Fellow painter Thomas Bils is working on photo-referential works that are slightly askew. Find him on Instagram and you’ll find a unique series he made here: he got a slew of parking tickets recently in Miami, so he is making sketch paintings on them and selling them on social media for the cost of the tickets.
For ceramicist Lauren Shapiro, the residency is a continuation of a creative inquiry she began last summer, when she took a digital mold-making workshop at the Ranch. She’s gotten key direction, she said, from curator visits with Helen Molesworth and Larry Ossei-Mensah, and has found the collaborative environment inspiring.
“It’s been great having the others here,” she said, “because we walk through each others’ spaces, give suggestions, and that’s been really helpful. Usually we are making art in a vacuum, so to get all these awesome suggestions is awesome.”
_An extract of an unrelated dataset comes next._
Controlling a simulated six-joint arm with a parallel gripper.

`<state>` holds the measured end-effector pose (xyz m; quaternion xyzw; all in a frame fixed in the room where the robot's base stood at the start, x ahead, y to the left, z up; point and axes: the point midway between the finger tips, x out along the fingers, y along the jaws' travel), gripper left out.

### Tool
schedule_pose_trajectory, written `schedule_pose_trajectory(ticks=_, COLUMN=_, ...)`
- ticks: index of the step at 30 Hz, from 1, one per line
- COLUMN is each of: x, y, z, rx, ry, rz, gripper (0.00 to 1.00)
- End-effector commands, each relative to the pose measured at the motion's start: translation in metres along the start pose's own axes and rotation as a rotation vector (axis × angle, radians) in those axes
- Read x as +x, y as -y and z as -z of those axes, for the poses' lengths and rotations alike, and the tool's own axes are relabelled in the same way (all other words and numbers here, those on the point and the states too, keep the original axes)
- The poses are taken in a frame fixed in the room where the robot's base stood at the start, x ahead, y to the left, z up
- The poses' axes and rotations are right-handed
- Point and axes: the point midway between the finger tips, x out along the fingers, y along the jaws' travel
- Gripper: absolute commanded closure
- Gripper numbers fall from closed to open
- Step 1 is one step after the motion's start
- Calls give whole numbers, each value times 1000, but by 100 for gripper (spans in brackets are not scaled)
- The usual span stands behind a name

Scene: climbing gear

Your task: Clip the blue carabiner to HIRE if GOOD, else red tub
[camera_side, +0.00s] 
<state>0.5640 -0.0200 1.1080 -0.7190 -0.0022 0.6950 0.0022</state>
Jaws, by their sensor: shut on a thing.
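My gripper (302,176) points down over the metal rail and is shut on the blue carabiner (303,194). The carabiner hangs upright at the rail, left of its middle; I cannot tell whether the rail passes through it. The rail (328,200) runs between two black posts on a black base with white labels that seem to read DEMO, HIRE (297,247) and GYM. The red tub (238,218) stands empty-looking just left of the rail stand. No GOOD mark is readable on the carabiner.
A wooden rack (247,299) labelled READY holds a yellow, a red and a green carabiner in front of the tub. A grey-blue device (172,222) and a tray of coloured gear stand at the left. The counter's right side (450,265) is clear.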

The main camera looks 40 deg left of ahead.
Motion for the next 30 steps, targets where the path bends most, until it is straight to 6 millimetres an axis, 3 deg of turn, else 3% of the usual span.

Shapiro’s neighbor in the ceramics studio is Kelly Breez, who is at work on a series of rugs and tapestries based on hyper-masculine advertising materials — old posters and print ads for tools and cars and the like. Her sun-drenched corner studio space, she noted, is a long way from the dank urban warehouse where she works in Miami, though it hasn’t nudged her away from her familiar subjects.
“I thought, ‘Maybe I’ll make something that’s nice and calm here,’” she said, adding with a laugh: “No, it’s still the muscles and hot chicks and drills and cars.”
Michael Loveland, a sculptor and multi-disciplinary artist, photographed a snowflake on the side of an ice machine while driving to Snowmass. The image has led to a range of multimedia work here, from silk screens to sculpture to collages inspired by ski trail maps of Snowmass.
The same maps are fodder for Alejandro Contreras, who has been piling up colorful and intricate collages during the residency, including many made with pieces of the trail maps. Contreras has found himself working around the clock here, experimenting with every new art toy and tool he can find on the Ranch campus.
“You’ve got to make these five weeks magical,” he said, “and make it feel like 10 months.”